— begin —
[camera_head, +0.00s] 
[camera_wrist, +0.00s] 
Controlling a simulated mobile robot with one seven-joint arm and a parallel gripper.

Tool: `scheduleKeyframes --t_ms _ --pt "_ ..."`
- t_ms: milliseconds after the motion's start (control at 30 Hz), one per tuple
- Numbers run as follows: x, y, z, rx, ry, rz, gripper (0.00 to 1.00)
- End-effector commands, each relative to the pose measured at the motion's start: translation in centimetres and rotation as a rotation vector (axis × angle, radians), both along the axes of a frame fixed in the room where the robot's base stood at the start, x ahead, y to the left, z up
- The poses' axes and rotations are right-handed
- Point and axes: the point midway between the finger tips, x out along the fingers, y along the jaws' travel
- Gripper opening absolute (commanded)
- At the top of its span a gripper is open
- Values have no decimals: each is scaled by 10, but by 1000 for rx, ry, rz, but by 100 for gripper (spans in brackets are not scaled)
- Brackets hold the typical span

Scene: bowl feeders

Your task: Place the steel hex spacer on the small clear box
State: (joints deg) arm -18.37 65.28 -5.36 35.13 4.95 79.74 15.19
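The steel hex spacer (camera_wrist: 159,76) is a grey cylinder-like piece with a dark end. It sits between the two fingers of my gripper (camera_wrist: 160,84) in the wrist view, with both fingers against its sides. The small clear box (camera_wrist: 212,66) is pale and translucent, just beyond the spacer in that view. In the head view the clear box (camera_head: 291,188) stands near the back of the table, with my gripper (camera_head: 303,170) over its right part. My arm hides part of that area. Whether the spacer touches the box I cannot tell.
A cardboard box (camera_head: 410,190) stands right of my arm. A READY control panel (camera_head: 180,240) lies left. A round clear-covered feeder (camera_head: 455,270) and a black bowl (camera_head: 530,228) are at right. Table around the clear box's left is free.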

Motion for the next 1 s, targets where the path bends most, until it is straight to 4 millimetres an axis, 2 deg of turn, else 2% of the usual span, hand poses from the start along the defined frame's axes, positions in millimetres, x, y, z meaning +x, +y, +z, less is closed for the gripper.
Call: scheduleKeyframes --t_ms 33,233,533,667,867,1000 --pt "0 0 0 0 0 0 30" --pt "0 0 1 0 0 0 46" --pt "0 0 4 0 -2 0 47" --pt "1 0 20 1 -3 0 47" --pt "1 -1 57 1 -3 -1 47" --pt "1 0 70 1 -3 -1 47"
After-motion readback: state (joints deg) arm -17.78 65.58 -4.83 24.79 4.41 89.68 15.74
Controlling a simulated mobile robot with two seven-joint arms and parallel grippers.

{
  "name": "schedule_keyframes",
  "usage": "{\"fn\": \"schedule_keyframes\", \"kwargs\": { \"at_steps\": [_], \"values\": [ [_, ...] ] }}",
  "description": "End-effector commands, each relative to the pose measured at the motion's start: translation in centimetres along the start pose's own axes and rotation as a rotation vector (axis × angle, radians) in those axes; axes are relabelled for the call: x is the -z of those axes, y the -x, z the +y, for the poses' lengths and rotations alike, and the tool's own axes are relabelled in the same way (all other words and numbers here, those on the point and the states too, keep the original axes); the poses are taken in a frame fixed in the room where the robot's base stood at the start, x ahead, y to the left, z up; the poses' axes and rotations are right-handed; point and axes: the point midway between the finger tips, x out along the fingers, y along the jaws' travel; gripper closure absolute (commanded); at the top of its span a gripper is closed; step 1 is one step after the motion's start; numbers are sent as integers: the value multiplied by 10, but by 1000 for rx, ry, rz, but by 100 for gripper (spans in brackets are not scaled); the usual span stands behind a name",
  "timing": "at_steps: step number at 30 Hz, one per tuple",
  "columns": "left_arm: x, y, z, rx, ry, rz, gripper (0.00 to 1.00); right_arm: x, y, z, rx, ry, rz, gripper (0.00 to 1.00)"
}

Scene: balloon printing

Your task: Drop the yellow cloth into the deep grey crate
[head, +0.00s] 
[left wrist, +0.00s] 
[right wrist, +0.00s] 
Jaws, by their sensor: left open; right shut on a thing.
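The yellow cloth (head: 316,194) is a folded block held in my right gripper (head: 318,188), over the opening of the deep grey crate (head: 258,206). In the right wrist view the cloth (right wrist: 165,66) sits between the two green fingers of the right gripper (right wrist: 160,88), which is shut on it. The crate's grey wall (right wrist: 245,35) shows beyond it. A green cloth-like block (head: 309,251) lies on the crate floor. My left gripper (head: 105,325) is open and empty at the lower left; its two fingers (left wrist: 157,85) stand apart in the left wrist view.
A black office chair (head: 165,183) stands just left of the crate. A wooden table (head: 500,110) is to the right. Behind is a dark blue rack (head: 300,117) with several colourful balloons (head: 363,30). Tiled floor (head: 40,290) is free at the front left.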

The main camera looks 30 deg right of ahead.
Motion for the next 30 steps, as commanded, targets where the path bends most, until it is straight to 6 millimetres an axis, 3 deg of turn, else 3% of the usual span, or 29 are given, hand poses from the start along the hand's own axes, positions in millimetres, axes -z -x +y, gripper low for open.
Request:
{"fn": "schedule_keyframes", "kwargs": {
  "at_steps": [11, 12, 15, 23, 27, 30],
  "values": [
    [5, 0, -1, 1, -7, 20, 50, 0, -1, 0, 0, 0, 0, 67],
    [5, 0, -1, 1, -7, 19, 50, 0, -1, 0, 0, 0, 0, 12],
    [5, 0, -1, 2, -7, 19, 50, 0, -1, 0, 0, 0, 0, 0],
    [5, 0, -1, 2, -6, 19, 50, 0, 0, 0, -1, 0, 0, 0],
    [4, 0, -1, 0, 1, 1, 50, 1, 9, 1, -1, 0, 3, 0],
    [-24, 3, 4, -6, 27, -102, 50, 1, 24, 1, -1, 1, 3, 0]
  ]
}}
— end —
→ Task instructions:
Pull every line containing "spans" from the data.

→ Result below:
- Values have no decimals: each is scaled by 10, but by 1000 for rx, ry, rz, but by 100 for gripper (spans in brackets are not scaled)
  "description": "End-effector commands, each relative to the pose measured at the motion's start: translation in centimetres along the start pose's own axes and rotation as a rotation vector (axis × angle, radians) in those axes; axes are relabelled for the call: x is the -z of those axes, y the -x, z the +y, for the poses' lengths and rotations alike, and the tool's own axes are relabelled in the same way (all other words and numbers here, those on the point and the states too, keep the original axes); the poses are taken in a frame fixed in the room where the robot's base stood at the start, x ahead, y to the left, z up; the poses' axes and rotations are right-handed; point and axes: the point midway between the finger tips, x out along the fingers, y along the jaws' travel; gripper closure absolute (commanded); at the top of its span a gripper is closed; step 1 is one step after the motion's start; numbers are sent as integers: the value multiplied by 10, but by 1000 for rx, ry, rz, but by 100 for gripper (spans in brackets are not scaled); the usual span stands behind a name",

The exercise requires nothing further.